Only the lines from the start up to and including the line containing "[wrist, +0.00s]" should be repeated, word for word.

--------

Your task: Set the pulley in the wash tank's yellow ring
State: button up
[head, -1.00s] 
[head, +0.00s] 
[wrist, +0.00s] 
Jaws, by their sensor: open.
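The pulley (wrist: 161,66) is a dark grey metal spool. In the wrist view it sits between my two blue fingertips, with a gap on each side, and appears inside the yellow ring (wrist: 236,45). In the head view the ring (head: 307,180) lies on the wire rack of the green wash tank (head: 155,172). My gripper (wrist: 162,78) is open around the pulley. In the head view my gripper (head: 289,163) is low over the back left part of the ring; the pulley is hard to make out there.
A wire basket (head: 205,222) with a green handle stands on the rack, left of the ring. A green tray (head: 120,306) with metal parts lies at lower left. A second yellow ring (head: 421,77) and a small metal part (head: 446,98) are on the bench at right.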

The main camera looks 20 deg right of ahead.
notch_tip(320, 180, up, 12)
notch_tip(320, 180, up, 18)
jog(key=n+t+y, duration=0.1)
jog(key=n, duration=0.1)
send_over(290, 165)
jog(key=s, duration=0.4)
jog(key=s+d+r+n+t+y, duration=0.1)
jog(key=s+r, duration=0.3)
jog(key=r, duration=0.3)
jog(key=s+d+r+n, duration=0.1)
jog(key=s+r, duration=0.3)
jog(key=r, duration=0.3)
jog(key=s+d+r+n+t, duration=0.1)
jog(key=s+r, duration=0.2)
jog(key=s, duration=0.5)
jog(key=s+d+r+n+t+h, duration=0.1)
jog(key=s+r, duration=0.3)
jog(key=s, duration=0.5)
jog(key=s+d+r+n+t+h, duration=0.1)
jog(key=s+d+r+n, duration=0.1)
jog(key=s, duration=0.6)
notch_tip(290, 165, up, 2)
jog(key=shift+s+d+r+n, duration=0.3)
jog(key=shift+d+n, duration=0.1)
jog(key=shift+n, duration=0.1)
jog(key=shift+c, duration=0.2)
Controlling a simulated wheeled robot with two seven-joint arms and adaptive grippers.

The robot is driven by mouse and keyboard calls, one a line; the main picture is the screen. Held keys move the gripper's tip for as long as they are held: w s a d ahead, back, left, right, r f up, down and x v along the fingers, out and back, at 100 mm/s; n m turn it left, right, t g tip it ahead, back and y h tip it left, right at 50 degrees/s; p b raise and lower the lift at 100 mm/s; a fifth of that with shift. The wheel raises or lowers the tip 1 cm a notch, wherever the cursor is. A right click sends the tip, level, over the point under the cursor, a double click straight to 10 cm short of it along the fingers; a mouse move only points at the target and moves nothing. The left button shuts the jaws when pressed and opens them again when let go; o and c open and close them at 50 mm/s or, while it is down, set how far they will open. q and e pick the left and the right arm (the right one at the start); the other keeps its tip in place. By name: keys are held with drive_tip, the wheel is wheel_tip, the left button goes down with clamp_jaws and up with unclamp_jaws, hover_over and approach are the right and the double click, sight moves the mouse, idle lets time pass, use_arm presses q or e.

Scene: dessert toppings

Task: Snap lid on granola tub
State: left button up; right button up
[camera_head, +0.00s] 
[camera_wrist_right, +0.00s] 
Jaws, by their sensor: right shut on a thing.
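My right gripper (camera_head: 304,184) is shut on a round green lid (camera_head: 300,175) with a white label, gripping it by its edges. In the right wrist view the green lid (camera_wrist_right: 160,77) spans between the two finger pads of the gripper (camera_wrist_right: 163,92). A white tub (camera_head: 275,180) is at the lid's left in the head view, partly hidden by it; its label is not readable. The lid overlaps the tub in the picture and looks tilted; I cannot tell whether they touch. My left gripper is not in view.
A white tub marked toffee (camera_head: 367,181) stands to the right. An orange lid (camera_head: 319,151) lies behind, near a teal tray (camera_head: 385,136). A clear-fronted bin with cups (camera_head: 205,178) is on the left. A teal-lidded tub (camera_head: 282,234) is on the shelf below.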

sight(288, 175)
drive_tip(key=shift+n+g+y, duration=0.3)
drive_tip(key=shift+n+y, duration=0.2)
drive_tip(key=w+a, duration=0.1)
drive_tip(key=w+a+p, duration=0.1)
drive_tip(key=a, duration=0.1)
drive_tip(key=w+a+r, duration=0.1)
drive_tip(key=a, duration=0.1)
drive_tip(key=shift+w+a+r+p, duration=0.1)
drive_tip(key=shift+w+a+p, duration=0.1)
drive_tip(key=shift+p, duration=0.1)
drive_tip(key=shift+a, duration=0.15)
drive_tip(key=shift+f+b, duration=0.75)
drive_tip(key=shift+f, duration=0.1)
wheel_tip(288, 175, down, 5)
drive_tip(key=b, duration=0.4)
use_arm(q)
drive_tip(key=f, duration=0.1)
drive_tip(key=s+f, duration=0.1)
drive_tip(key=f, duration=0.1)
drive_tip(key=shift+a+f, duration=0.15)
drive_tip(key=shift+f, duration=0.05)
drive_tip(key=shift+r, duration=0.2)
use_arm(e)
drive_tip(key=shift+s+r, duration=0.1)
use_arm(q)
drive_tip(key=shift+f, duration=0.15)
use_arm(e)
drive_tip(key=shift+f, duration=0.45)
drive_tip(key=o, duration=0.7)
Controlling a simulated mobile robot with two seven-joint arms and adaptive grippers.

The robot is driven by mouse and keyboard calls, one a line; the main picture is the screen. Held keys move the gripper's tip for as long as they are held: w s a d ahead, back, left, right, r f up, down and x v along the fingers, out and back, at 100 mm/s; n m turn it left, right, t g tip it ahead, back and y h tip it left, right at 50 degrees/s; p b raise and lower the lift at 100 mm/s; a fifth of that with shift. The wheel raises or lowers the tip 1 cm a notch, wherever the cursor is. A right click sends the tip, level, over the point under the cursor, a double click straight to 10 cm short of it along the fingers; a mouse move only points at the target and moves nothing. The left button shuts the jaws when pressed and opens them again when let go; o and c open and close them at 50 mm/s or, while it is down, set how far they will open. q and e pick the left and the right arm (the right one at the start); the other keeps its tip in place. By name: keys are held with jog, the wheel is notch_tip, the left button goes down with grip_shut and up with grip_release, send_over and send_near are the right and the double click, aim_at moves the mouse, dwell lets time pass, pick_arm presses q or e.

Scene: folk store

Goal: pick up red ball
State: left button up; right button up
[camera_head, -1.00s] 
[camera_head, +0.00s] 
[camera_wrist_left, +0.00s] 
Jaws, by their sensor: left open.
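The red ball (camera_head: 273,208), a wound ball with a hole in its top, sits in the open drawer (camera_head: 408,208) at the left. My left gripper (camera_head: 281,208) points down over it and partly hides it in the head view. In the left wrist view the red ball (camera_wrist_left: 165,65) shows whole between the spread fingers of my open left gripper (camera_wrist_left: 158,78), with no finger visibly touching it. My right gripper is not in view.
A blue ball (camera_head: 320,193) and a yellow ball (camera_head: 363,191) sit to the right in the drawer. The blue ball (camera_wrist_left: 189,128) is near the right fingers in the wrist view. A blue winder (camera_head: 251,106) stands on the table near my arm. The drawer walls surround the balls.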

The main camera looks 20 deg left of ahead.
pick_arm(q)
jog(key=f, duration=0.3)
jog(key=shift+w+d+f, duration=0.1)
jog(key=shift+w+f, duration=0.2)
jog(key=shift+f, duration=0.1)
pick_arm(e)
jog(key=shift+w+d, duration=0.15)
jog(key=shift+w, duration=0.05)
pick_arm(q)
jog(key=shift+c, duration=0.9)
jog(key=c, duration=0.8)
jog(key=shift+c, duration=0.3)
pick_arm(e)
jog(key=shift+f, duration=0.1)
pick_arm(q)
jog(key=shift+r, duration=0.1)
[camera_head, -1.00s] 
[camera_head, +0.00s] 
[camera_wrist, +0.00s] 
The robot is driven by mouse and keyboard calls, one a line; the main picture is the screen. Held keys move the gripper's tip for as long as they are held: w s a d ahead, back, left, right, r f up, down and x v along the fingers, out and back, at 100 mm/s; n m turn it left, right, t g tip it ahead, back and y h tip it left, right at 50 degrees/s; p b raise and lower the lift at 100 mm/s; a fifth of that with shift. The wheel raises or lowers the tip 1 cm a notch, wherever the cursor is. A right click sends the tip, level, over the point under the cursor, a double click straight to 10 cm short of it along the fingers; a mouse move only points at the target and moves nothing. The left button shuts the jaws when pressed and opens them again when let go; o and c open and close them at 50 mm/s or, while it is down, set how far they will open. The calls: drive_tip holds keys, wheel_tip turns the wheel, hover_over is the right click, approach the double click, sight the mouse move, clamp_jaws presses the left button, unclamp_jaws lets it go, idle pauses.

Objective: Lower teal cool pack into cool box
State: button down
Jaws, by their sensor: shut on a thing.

--------

■ RESPONSE TO THIS EXERCISE:
Your task: Set the pulley in the wash tank's yellow ring
State: button up
[head, -1.00s] 
[head, +0.00s] 
[wrist, +0.00s] 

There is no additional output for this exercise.